Until now, developers of steels have had to make a choice: Either they increase the tensile strength of the material and usually accept that their material becomes relatively brittle. Or they rely on the fact that the steel can be strongly stretched and thus absorb a lot of energy in the event of an accident, for example, in which case the strength suffers. Until now, if they wanted to optimize both properties, they had to mix many, often expensive and poorly available elements into the steel and process it in a complex manner. Now an international team, including scientists from the Max Planck Institute for Iron Research, has found a way out of the dilemma. They have developed a steel that contains a few relatively readily available elements and is both very strong in tension and deformable. The material can absorb twice as much energy as steels commonly used today and could therefore be used in automobiles, for example.

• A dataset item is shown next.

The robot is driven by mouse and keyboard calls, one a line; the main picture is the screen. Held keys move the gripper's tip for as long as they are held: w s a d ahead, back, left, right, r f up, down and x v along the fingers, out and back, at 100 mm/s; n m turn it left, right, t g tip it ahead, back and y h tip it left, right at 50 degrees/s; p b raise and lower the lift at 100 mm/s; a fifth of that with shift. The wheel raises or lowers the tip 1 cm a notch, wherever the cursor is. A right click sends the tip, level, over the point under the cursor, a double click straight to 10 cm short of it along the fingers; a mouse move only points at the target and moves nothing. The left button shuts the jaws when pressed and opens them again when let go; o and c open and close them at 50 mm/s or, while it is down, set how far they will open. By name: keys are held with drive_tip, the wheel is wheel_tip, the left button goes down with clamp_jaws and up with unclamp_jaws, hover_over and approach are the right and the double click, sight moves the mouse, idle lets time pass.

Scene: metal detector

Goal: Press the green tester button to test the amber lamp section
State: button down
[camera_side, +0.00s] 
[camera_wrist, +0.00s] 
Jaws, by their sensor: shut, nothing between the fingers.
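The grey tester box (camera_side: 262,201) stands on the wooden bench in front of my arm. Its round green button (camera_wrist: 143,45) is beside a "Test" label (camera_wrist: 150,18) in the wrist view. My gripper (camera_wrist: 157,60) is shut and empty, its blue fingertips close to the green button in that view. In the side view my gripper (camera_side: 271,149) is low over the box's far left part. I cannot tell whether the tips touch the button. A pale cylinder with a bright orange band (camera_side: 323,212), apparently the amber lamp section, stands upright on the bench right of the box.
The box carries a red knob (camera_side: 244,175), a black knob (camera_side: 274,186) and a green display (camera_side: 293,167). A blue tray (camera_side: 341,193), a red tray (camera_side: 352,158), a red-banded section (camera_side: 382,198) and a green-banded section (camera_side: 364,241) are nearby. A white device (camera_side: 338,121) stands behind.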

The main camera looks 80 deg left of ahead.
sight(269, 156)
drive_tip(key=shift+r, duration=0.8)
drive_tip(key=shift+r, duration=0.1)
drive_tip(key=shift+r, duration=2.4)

Vehicles, buildings, infrastructures - all unimaginable without steels. However, the steel used must have very different properties depending on the application. That's why there are around 2,500 steel grades on the market, and new ones are constantly being developed or existing ones optimized. Material scientists are currently trying to optimize three properties in particular: Sustainability, strength and formability. At the same time, they have to take into account the manufacturing costs and industrial applicability of the steels they develop and steer clear of critical alloying elements, i.e. develop chemically lean alloys that make do with low-cost and more sustainable elements. A research team, mainly from China's Northeastern University and the Max Planck Institute for Iron Research in Düsseldorf, Germany, has now used a new approach to improve the properties of medium manganese steels, which contain relatively little expensive manganese but usually fail to achieve optimum levels of tensile strength and ductility. The team published the latest results in the journal Science.
"Ultra-high-strength steels are used, for example, in safety-relevant components in power plants, aircraft, industrial plants or even car bodies. There, the steels must be strong, but at the same time be able to absorb a high level of energy in the event of deformation," explains Dierk Raabe, director at the Max Planck Institute for Iron Research. "The more energy absorbed, the more the impact is softened and the occupants remain protected." However, strength and ductility - the deformability that affects energy absorption capacity - can only be combined to a limited extent. So-called maraging steels achieve a very high strength of two gigapascals, they can be processed well and are used for heat-stable tools, for example. However, they are relatively brittle, i.e. they do not elongate well, and they contain expensive alloying elements such as cobalt, nickel, molybdenum or titanium, which are only available in limited quantities and are not very sustainable. Dual-phase steels, on the other hand, consist essentially of a component that is readily ductile, but contain islands of a material called martensite, which increases strength. Therefore, such steels have similar strength but can be stretched by more than 15 percent. However, their processing is complicated and thus costly, and they deform irregularly. All the ultrahigh-strength steels used have one thing in common: Their martensite microstructure is not specifically structured at the microlevel. Although the microstructure increases strength, the lack of structure reduces the material's ductility.
Processing optimizes the microstructure
"Our design strategy deals with exactly this weak point: the structure of the martensite. Through multiple forging, treatment under cryogenic conditions and quenching and tempering, we were able to activate numerous micromechanisms that strengthen the material and make it more ductile," Raabe explains. As a result, the new medium manganese steel achieves a tensile strength of 2.2 gigapascals and can still be stretched by 20 percent.
The scientists analyzed how the individual processing steps affect the structure of the material and what order results at the atomic level with the aid of transmission and scanning electron microscopy as well as atomic probe tomography. According to the results, the processing changes the microstructure of the material on the one hand and causes it to be folded like lamellae on the other. "The lamellar structure is reminiscent of a typical Damascus steel, which gains strength by folding and combining different iron alloys," Raabe says. In contrast, he says, the new steel contains only one alloy, but exhibits a similar hierarchical order in its structure. The special microstructure can be given to the material using standard industrial processes. The team will therefore now try to make other alloys stronger and more ductile through such processing.